● **PROBLEM DETAILS**
Leave the pictures out, and output exactly the lines from the one containing "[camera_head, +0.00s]" through the one containing "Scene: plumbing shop".
::::::::
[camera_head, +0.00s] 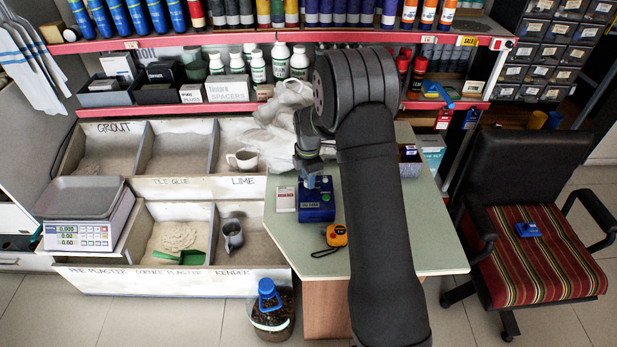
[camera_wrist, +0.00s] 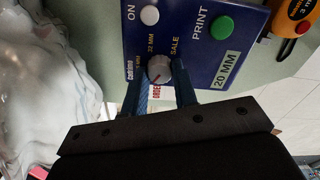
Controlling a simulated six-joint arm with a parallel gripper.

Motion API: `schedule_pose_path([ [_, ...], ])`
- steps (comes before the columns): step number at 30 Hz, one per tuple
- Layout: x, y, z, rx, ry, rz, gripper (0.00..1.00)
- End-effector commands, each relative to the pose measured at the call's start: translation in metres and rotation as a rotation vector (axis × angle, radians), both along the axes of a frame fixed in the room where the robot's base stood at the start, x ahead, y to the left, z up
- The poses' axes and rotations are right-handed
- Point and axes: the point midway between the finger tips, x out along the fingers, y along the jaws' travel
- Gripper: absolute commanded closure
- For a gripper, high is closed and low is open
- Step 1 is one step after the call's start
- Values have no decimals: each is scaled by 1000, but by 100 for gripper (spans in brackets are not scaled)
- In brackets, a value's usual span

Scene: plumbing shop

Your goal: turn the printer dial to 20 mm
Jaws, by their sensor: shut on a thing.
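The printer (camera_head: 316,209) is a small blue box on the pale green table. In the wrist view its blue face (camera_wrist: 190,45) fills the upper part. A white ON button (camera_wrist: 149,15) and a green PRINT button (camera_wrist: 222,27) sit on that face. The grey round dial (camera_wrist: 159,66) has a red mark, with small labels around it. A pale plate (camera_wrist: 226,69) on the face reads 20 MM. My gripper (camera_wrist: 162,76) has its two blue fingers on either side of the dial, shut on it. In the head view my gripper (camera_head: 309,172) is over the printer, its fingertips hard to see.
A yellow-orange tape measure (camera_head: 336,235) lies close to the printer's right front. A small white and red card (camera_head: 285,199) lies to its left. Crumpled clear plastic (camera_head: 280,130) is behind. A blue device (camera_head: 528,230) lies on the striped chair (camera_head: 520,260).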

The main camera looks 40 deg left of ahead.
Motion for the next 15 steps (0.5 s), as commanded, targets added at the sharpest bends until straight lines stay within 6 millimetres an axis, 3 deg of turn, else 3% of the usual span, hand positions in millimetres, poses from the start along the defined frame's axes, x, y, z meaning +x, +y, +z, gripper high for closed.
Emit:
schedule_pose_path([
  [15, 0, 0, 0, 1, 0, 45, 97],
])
::::::::
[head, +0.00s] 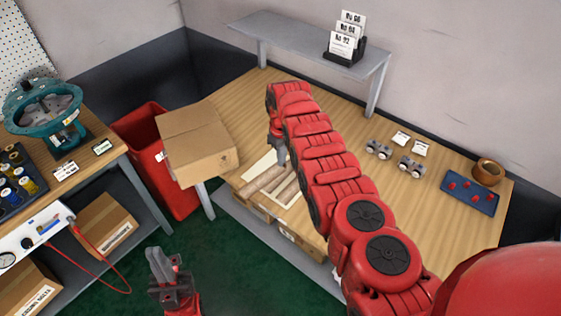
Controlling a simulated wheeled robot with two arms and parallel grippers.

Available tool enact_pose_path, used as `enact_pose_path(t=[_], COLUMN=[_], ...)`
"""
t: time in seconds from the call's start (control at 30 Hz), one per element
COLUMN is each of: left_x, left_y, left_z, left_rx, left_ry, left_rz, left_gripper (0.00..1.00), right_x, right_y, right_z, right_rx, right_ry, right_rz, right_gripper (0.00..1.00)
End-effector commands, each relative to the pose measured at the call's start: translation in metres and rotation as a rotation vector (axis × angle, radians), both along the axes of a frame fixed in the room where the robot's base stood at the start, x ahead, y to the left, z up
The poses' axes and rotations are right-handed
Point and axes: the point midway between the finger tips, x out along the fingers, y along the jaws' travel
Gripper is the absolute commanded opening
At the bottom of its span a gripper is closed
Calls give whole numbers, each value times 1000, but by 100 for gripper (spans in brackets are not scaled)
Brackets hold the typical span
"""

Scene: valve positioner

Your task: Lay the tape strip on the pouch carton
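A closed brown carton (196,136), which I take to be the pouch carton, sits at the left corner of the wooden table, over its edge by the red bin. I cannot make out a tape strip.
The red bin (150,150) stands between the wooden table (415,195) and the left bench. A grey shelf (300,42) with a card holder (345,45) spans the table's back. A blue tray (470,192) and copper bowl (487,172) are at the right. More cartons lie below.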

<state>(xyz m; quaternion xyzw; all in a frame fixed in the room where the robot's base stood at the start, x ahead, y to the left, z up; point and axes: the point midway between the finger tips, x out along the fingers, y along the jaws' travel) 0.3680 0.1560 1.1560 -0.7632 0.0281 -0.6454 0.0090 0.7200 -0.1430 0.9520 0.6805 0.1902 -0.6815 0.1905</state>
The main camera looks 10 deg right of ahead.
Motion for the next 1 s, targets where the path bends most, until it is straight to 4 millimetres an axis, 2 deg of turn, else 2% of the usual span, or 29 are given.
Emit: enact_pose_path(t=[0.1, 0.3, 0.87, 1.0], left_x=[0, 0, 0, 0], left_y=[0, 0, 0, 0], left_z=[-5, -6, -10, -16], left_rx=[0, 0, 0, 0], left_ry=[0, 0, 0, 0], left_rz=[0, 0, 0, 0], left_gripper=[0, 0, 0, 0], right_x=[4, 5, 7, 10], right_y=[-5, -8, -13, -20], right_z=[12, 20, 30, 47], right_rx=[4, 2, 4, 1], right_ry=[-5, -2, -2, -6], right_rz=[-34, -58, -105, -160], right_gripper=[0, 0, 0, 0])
::::::::
● **EXERCISE ANSWER**
[camera_head, +0.00s] 
[camera_wrist, +0.00s] 
Controlling a simulated six-joint arm with a parallel gripper.

Motion API: `schedule_pose_path([ [_, ...], ])`
- steps (comes before the columns): step number at 30 Hz, one per tuple
- Layout: x, y, z, rx, ry, rz, gripper (0.00..1.00)
- End-effector commands, each relative to the pose measured at the call's start: translation in metres and rotation as a rotation vector (axis × angle, radians), both along the axes of a frame fixed in the room where the robot's base stood at the start, x ahead, y to the left, z up
- The poses' axes and rotations are right-handed
- Point and axes: the point midway between the finger tips, x out along the fingers, y along the jaws' travel
- Gripper: absolute commanded closure
- For a gripper, high is closed and low is open
- Step 1 is one step after the call's start
- Values have no decimals: each is scaled by 1000, but by 100 for gripper (spans in brackets are not scaled)
- In brackets, a value's usual span

Scene: plumbing shop

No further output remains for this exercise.